═════ Data extract ═════
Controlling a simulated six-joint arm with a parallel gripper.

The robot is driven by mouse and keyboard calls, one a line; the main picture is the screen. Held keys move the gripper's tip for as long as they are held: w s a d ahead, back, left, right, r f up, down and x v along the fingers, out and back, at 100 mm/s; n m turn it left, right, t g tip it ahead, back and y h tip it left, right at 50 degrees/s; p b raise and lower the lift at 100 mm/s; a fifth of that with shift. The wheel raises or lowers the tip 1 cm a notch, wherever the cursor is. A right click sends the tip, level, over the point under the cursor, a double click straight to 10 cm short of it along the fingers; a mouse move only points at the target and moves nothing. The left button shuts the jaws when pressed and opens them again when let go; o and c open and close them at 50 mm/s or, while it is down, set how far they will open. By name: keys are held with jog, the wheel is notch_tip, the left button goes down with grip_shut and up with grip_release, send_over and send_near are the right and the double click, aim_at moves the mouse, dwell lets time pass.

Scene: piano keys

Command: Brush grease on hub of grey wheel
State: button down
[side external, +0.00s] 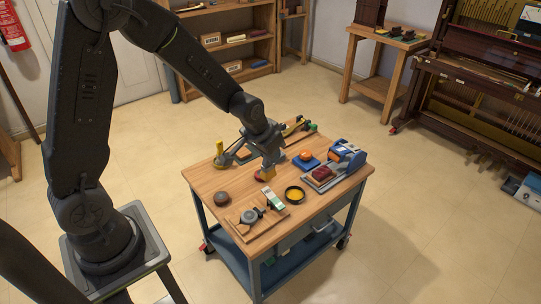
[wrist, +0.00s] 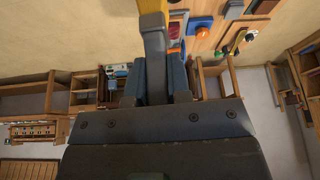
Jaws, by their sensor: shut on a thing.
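My gripper (side external: 267,162) is over the middle of the workbench, pointing down. It also shows in the wrist view (wrist: 154,82), its fingers shut on a grey tool (wrist: 155,45) with a yellow end (wrist: 152,8). The yellow end (side external: 268,173) hangs low over the bench, beside a red item; I cannot tell whether it touches anything. A grey wheel (side external: 250,215) is on a wooden board near the bench's front left, apart from the tool. A black round dish with yellow contents (side external: 294,194), seemingly grease, stands to the right of that board.
A white and green item (side external: 273,200) lies by the wheel. A dark round object (side external: 222,197) sits left. A blue machine (side external: 347,156), a red block (side external: 323,173) and an orange knob on a blue base (side external: 306,158) crowd the right. A yellow upright piece (side external: 219,149) stands back left.

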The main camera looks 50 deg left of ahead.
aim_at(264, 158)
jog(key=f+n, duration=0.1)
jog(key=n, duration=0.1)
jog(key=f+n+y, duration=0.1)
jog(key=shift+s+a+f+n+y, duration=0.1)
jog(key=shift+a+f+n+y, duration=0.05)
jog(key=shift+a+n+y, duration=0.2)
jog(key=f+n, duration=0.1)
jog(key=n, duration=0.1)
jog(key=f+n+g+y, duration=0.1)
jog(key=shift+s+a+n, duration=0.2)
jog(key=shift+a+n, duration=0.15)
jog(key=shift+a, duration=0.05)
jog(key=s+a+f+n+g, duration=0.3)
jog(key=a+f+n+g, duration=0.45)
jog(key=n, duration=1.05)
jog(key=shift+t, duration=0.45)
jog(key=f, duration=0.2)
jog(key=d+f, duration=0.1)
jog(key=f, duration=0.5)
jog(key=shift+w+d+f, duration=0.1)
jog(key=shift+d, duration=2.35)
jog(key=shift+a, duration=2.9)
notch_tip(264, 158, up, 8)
═════
- **Task statement**: From the data, list each line in which the string "keys" appears.

- **In response**:
The robot is driven by mouse and keyboard calls, one a line; the main picture is the screen. Held keys move the gripper's tip for as long as they are held: w s a d ahead, back, left, right, r f up, down and x v along the fingers, out and back, at 100 mm/s; n m turn it left, right, t g tip it ahead, back and y h tip it left, right at 50 degrees/s; p b raise and lower the lift at 100 mm/s; a fifth of that with shift. The wheel raises or lowers the tip 1 cm a notch, wherever the cursor is. A right click sends the tip, level, over the point under the cursor, a double click straight to 10 cm short of it along the fingers; a mouse move only points at the target and moves nothing. The left button shuts the jaws when pressed and opens them again when let go; o and c open and close them at 50 mm/s or, while it is down, set how far they will open. By name: keys are held with jog, the wheel is notch_tip, the left button goes down with grip_shut and up with grip_release, send_over and send_near are the right and the double click, aim_at moves the mouse, dwell lets time pass.
Scene: piano keys

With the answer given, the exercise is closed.